«Я был глубоко потрясен и тронут концом А. А. Риццони, — писал Врубель. — Я прослезился. Такой твердый хозяин своей жизни, такой честный труженик! И что же могло повергнуть его в такую бездну отчаяния? Честный труженик! Вы скажете, это пристрастие друга? Недавно еще на страницах „Мира Искусства“ так презрительно и пристрастно трактовали эту честность. Господа, да мы забываем, в каких руках суд над нами, художниками. Кто только не дерзал на нас? Чьи только неуклюжие руки не касались самых тонких струн чистого творчества? Рискуя парадоксальностью, укажу на еще гремящее имя Рёскина. Много ли в этой очаровательной болтовне интересного для художника? О неумытых руках я уже и не говорю. Не удалось ли этой вакханалии роковым образом спутать представления и в нашей среде.
Да, нам нужно оглянуться, надо переоценить многое. Нужно твердо помнить, что деятельность скромного мастера несравненно почтеннее и полезнее, чем претензии добровольных и недобровольных невропатов, лизоблюдничающих на пиру искусства. Особенно отвратительны добровольцы. В моей памяти мелькают имена, которые я оставляю при себе. И потом эта недостойная юркость, это смешное обезьянничанье так претят истинному созерцателю, что мне случалось не бывать по целым годам на выставках».
Кратко обрисовав натуру погибшего, упомянув академию («господа, пожалеем нашу опрометчивость в нашем суде над нею») и поклонившись художнику, который простым чистым сердцем «сроднился с миловидным, с идиллией, положив все силы своего таланта на возможно добросовестную работу», эпитафию Михаил Врубель заключил призывом: «Пора убедиться, что только труд и умелость дают человеку цену, вопреки даже его прямым намерениям; вопреки же его намерениям он и заявит себя в труде, лишенном искательных внушений. И когда мы ополчились против этой истины? Когда все отрасли родной жизни вопиют, когда все зовет вернуться к повседневной арифметике, к простому подсчету сил. Эта истина впервые засверкала, когда об руку с ней человек вышел из пещеры в историю. Дорогой каменный человек, как твоя рыжекудрая фигура напоминала мне эти тени наивных старателей. Сколько в твоей скромности укора самозванцам!»

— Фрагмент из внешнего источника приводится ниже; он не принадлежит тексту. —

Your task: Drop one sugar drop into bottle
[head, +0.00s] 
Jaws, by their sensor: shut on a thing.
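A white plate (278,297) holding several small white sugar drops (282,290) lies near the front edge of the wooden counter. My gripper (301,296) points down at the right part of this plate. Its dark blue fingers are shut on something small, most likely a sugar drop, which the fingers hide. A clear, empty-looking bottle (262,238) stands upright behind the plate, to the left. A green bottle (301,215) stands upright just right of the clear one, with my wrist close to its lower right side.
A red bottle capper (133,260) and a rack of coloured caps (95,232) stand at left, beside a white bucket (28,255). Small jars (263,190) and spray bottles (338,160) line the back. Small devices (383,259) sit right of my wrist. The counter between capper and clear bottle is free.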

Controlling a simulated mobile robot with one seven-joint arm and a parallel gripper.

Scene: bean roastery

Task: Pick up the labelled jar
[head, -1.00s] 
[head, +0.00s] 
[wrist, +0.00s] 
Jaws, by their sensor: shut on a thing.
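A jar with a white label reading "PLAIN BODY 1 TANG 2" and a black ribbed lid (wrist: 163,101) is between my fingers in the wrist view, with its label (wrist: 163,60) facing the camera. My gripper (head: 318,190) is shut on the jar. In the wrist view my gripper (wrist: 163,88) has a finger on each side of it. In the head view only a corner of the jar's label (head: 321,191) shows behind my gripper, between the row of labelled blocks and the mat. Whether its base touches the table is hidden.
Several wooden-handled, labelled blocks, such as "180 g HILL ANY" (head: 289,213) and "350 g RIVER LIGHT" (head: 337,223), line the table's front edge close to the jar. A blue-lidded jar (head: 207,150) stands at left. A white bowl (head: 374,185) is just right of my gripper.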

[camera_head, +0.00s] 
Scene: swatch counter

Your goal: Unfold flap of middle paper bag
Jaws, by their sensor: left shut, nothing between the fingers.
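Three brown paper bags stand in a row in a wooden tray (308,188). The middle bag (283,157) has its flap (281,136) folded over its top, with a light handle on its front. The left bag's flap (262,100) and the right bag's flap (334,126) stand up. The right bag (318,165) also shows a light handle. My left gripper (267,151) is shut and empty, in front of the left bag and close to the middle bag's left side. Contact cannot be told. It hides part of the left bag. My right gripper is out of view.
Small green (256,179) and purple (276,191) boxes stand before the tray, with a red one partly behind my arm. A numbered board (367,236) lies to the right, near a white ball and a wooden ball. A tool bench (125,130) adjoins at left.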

Кому Врубель предназначал это послание? Вручил, вернее, бросил он его, вбежав ранним утром к Мамонтову. То ли забыл, что Мамонтов уже не является издателем обидевшего Риццони журнала, то ли, памятуя всесильность Саввы Ивановича, поручал ему публикацию текста. Великолепный текст позднее действительно появился в печати, хотя содержание его главным образом обсуждалось в ходе газетной перепалки насчет отношений Врубеля с мирискусниками.
А вообще, саднящую тему о судьях искусства самим артистам лучше не поднимать — не мутить чистые воды творчества. Врубеля с головой захлестывала боль. Впервые его холст почти плакатно славил, грозил и проклинал. Художник, столько лет надменно презиравший незрячих зрителей, потерял равновесие.
В недобрую минуту до Врубеля донеслось, что обсуждается возможность приобретения «Демона» для Третьяковской галереи. Прозрели наконец! Волнения сосредоточились на близком триумфе справедливости.